**Stated task**
Reproduce the records below exactly, leaving out any pictures.
::::::::::
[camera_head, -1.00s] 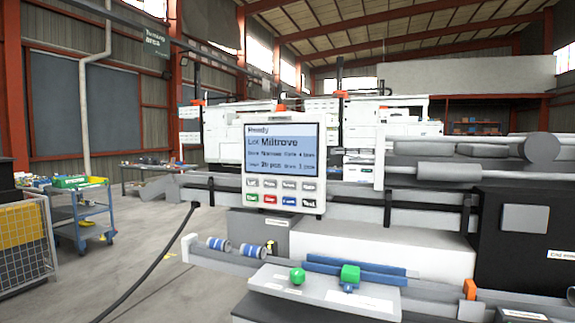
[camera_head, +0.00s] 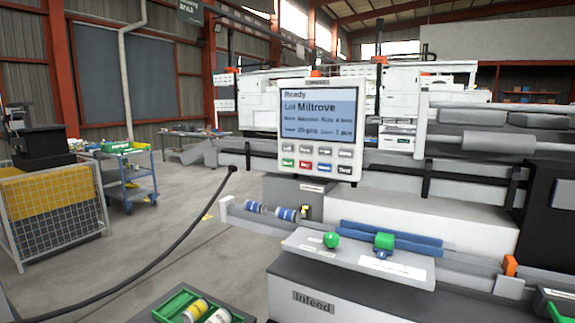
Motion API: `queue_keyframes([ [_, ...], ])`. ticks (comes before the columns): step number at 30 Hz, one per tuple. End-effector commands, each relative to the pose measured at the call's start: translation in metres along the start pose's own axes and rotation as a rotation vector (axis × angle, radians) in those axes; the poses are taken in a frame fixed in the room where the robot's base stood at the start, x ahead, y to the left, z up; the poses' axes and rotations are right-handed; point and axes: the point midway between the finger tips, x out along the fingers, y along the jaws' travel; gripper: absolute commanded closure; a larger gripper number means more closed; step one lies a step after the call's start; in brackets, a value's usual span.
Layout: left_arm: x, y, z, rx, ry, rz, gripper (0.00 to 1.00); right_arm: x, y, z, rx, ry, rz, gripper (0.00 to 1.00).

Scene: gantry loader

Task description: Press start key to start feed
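A white control panel (camera_head: 320,84) stands right of the middle, in front of the machine. Its blue screen (camera_head: 319,112) reads "Ready" and "Lot Miltrove", with smaller lines below. Two rows of keys sit under the screen. The top row is grey. The bottom row has a green key (camera_head: 288,163) at its left end, which looks to be the start key, then a red key (camera_head: 306,165), a blue key (camera_head: 325,167) and a dark key (camera_head: 345,169). The key labels are too small to read surely. Neither of my grippers is in view.
Below the panel, a grey plate (camera_head: 313,245) carries a green knob (camera_head: 331,240) and a green block (camera_head: 383,242) by blue bars. The base is labelled "Infeed". A green tray (camera_head: 170,307) holds cylinders at the bottom. A blue cart (camera_head: 128,185) and wire cage (camera_head: 55,215) stand left.

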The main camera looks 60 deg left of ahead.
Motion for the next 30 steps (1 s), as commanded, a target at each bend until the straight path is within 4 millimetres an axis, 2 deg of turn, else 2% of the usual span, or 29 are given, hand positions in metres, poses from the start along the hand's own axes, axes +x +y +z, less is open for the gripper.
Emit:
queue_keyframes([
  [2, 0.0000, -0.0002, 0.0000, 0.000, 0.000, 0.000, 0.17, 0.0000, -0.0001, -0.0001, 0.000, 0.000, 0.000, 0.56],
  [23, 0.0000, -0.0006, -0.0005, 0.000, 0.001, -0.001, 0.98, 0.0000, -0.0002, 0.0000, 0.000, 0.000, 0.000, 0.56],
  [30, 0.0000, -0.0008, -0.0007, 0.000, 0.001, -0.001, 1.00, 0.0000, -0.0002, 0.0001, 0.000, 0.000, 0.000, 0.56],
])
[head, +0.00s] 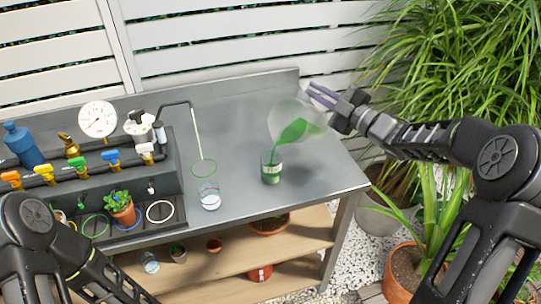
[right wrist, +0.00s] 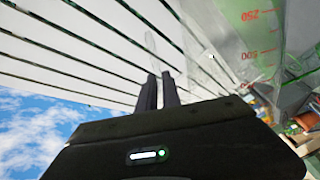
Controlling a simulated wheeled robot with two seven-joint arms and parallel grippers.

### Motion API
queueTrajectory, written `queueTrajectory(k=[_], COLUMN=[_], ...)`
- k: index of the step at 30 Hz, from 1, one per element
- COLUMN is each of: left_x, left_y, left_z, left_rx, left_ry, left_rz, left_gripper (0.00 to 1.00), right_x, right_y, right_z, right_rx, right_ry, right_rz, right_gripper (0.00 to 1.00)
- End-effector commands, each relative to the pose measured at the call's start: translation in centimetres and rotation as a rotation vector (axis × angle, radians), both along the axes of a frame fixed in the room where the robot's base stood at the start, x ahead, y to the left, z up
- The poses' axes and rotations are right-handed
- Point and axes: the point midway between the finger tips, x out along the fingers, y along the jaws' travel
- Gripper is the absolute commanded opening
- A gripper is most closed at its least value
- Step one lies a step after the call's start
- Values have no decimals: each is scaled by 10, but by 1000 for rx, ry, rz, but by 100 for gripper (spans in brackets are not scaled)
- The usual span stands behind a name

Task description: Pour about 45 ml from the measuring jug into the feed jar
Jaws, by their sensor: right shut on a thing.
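My right gripper (head: 328,97) is shut on the clear measuring jug (head: 312,112). It also shows in the right wrist view (right wrist: 159,90), where the jug's wall (right wrist: 255,30) carries red scale marks. The jug is tilted steeply to the left, with green liquid gathered toward its lip. The lip is just above the clear feed jar (head: 271,168), and green reaches down from it toward the jar's mouth. The jar stands upright on the bench with green inside and a label on its side; the exact level is too small to read. My left gripper is outside the view.
A glass (head: 209,196) with pale content stands on the metal bench (head: 240,120), left of the jar. Valves and a gauge (head: 97,119) fill the left. A leafy plant (head: 450,70) stands at right.

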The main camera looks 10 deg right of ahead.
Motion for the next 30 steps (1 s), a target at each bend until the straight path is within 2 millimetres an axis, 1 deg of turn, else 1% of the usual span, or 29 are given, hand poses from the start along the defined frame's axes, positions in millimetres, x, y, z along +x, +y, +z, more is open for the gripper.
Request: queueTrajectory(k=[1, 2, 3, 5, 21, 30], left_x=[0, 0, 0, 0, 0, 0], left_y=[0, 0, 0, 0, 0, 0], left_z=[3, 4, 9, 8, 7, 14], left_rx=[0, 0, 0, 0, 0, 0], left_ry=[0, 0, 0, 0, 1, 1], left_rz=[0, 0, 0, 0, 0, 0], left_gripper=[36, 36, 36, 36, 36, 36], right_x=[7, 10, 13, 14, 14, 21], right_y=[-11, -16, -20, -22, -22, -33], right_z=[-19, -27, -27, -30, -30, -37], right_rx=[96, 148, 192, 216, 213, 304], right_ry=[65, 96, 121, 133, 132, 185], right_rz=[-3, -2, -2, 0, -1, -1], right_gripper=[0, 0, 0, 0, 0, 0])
::::::::::
**Complete response**
[camera_head, -1.00s] 
[camera_head, +0.00s] 
Motion API: `queue_keyframes([ [_, ...], ])`. ticks (comes before the columns): step number at 30 Hz, one per tuple. End-effector commands, each relative to the pose measured at the call's start: translation in metres along the start pose's own axes and rotation as a rotation vector (axis × angle, radians) in those axes; the poses are taken in a frame fixed in the room where the robot's base stood at the start, x ahead, y to the left, z up; the poses' axes and rotations are right-handed; point and axes: the point midway between the finger tips, x out along the fingers, y along the jaws' travel; gripper: absolute commanded closure; a larger gripper number means more closed; step one lies a step after the call's start; in brackets, a value's usual span.
Layout: left_arm: x, y, z, rx, ry, rz, gripper (0.00 to 1.00); right_arm: x, y, z, rx, ry, rz, gripper (0.00 to 1.00).

Scene: gantry loader

Task description: Press start key to start feed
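A white control panel (camera_head: 320,84) stands right of the middle, in front of the machine. Its blue screen (camera_head: 319,112) reads "Ready" and "Lot Miltrove", with smaller lines below. Two rows of keys sit under the screen. The top row is grey. The bottom row has a green key (camera_head: 288,163) at its left end, which looks to be the start key, then a red key (camera_head: 306,165), a blue key (camera_head: 325,167) and a dark key (camera_head: 345,169). The key labels are too small to read surely. Neither of my grippers is in view.
Below the panel, a grey plate (camera_head: 313,245) carries a green knob (camera_head: 331,240) and a green block (camera_head: 383,242) by blue bars. The base is labelled "Infeed". A green tray (camera_head: 170,307) holds cylinders at the bottom. A blue cart (camera_head: 128,185) and wire cage (camera_head: 55,215) stand left.

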The main camera looks 60 deg left of ahead.
Motion for the next 30 steps (1 s), as commanded, a target at each bend until the straight path is within 4 millimetres an axis, 2 deg of turn, else 2% of the usual span, or 29 are given, hand positions in metres, poses from the start along the hand's own axes, axes +x +y +z, less is open for the gripper.
Emit:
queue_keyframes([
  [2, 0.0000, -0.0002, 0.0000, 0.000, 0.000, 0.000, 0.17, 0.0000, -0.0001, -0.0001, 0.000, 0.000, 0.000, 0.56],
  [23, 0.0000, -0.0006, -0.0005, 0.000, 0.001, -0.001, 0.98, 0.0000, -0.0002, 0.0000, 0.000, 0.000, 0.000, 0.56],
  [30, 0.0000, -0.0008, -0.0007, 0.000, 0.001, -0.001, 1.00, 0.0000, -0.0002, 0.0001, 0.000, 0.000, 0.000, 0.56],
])
[head, +0.00s] 
[right wrist, +0.00s] 
Controlling a simulated wheeled robot with two seven-joint arms and parallel grippers.

### Motion API
queueTrajectory, written `queueTrajectory(k=[_], COLUMN=[_], ...)`
- k: index of the step at 30 Hz, from 1, one per element
- COLUMN is each of: left_x, left_y, left_z, left_rx, left_ry, left_rz, left_gripper (0.00 to 1.00), right_x, right_y, right_z, right_rx, right_ry, right_rz, right_gripper (0.00 to 1.00)
- End-effector commands, each relative to the pose measured at the call's start: translation in centimetres and rotation as a rotation vector (axis × angle, radians), both along the axes of a frame fixed in the room where the robot's base stood at the start, x ahead, y to the left, z up
- The poses' axes and rotations are right-handed
- Point and axes: the point midway between the finger tips, x out along the fingers, y along the jaws' travel
- Gripper is the absolute commanded opening
- A gripper is most closed at its least value
- Step one lies a step after the call's start
- Values have no decimals: each is scaled by 10, but by 1000 for rx, ry, rz, but by 100 for gripper (spans in brackets are not scaled)
- The usual span stands behind a name

Task description: Pour about 45 ml from the measuring jug into the feed jar
Jaws, by their sensor: right shut on a thing.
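My right gripper (head: 328,97) is shut on the clear measuring jug (head: 312,112). It also shows in the right wrist view (right wrist: 159,90), where the jug's wall (right wrist: 255,30) carries red scale marks. The jug is tilted steeply to the left, with green liquid gathered toward its lip. The lip is just above the clear feed jar (head: 271,168), and green reaches down from it toward the jar's mouth. The jar stands upright on the bench with green inside and a label on its side; the exact level is too small to read. My left gripper is outside the view.
A glass (head: 209,196) with pale content stands on the metal bench (head: 240,120), left of the jar. Valves and a gauge (head: 97,119) fill the left. A leafy plant (head: 450,70) stands at right.

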The main camera looks 10 deg right of ahead.
Motion for the next 30 steps (1 s), a target at each bend until the straight path is within 2 millimetres an axis, 1 deg of turn, else 1% of the usual span, or 29 are given, hand poses from the start along the defined frame's axes, positions in millimetres, x, y, z along +x, +y, +z, more is open for the gripper.
Request: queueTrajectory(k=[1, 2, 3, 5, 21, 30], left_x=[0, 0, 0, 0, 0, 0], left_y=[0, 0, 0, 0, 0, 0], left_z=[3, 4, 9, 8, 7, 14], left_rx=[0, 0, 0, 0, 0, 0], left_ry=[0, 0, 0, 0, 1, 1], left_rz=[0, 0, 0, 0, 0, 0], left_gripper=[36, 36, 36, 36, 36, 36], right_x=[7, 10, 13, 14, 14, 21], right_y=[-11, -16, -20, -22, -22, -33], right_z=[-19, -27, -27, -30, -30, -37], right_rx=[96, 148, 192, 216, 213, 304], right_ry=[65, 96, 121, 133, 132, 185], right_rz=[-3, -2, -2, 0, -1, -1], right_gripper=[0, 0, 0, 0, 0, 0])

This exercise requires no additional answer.